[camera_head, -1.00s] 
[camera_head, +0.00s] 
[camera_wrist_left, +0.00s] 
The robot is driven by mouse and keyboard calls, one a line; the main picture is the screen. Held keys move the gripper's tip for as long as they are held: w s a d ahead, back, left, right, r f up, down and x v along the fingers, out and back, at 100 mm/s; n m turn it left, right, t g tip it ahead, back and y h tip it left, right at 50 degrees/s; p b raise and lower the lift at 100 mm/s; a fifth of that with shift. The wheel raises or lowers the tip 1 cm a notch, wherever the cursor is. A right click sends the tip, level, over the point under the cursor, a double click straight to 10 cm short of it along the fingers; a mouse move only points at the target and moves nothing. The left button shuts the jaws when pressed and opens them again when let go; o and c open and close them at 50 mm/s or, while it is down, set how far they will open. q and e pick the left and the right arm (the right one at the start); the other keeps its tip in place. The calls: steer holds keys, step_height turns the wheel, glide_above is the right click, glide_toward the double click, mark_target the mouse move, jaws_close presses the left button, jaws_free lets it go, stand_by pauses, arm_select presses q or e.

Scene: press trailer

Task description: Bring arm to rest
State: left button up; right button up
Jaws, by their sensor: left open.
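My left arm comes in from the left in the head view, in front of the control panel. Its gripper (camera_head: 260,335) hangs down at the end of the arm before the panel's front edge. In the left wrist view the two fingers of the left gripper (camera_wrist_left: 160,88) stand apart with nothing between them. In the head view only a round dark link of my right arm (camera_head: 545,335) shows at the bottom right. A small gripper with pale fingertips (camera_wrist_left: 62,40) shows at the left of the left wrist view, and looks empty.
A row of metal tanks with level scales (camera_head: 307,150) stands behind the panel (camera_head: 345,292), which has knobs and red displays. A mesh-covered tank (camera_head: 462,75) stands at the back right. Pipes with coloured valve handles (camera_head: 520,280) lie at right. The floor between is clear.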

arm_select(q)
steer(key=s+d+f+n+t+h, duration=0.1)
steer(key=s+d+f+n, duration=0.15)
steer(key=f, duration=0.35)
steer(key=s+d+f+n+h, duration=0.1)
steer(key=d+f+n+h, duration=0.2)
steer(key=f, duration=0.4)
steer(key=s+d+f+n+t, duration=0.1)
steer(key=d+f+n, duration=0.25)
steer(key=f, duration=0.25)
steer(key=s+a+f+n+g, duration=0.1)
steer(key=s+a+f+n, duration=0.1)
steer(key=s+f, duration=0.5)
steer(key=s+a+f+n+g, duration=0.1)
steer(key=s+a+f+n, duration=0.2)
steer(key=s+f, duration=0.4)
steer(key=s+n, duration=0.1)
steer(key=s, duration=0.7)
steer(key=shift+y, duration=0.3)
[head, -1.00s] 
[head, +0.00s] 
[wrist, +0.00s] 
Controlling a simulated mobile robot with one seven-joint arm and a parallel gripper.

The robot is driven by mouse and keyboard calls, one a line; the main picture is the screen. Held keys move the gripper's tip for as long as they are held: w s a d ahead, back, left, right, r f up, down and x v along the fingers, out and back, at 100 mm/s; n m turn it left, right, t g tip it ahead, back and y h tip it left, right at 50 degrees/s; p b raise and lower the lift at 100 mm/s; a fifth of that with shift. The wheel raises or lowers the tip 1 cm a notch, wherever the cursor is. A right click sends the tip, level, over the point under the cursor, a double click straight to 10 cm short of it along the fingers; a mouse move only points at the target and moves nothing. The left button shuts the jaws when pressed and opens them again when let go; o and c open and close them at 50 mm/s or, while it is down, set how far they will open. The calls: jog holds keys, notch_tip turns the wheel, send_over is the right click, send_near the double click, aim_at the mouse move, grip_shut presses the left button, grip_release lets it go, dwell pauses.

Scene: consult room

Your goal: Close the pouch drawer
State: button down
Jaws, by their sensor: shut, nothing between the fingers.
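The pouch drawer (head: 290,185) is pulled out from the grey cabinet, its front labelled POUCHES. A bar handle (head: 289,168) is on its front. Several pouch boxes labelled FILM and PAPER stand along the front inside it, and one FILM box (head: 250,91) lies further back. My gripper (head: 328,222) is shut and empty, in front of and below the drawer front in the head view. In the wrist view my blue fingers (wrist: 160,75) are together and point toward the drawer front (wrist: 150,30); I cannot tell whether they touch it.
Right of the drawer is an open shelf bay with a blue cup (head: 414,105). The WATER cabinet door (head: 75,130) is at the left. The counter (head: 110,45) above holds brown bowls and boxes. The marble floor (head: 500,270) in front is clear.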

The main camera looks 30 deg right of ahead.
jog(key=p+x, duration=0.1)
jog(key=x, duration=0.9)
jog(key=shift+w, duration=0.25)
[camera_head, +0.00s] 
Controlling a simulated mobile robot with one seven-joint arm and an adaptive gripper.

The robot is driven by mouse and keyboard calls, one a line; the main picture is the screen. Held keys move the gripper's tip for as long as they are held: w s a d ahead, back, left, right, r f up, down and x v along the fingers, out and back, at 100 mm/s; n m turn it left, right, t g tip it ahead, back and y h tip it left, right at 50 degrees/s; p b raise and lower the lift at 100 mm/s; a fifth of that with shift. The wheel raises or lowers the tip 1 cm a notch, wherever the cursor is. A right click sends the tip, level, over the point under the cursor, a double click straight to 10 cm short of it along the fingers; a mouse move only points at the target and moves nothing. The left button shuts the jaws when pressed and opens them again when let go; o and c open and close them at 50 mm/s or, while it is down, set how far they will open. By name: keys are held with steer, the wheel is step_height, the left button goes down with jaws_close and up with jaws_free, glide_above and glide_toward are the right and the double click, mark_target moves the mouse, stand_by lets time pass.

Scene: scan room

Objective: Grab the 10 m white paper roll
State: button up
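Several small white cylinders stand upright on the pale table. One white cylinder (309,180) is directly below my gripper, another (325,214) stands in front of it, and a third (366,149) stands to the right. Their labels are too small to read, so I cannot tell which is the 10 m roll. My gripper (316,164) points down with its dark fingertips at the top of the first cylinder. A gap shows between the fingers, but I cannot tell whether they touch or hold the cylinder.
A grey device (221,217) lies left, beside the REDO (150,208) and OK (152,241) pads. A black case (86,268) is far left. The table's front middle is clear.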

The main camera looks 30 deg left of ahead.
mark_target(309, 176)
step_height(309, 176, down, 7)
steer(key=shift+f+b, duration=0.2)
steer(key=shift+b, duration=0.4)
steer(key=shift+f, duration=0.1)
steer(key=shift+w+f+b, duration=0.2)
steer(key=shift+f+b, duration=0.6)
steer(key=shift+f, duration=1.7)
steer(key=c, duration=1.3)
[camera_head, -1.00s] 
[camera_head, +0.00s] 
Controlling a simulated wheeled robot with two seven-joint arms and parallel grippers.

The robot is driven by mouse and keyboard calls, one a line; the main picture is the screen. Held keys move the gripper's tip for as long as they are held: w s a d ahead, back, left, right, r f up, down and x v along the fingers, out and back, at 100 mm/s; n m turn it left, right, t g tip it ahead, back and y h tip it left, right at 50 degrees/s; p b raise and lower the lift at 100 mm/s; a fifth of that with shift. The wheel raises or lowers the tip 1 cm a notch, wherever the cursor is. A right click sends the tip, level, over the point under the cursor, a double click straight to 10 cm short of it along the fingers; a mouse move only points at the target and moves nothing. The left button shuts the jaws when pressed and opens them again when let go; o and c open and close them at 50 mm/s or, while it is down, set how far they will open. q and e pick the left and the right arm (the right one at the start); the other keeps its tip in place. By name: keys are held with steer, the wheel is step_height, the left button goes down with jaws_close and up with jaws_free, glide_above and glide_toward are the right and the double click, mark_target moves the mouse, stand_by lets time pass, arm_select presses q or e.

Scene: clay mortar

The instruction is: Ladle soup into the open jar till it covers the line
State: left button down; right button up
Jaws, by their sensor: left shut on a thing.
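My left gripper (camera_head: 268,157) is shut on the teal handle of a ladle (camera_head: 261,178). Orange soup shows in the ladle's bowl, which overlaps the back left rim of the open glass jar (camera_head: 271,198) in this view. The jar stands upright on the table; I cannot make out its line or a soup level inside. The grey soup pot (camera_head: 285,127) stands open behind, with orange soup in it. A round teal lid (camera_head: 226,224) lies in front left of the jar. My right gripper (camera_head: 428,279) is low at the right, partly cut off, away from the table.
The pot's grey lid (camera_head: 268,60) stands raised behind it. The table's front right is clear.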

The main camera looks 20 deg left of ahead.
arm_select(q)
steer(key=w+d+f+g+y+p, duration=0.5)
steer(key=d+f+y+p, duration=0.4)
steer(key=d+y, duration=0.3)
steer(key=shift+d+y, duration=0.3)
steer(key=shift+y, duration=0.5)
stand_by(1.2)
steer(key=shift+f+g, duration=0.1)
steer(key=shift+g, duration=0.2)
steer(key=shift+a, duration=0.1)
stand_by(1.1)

**TASK**. Identify and list each line with the word "seven".

**RESULT OF THE TASK**.
Controlling a simulated mobile robot with one seven-joint arm and a parallel gripper.
Controlling a simulated mobile robot with one seven-joint arm and an adaptive gripper.
Controlling a simulated wheeled robot with two seven-joint arms and parallel grippers.

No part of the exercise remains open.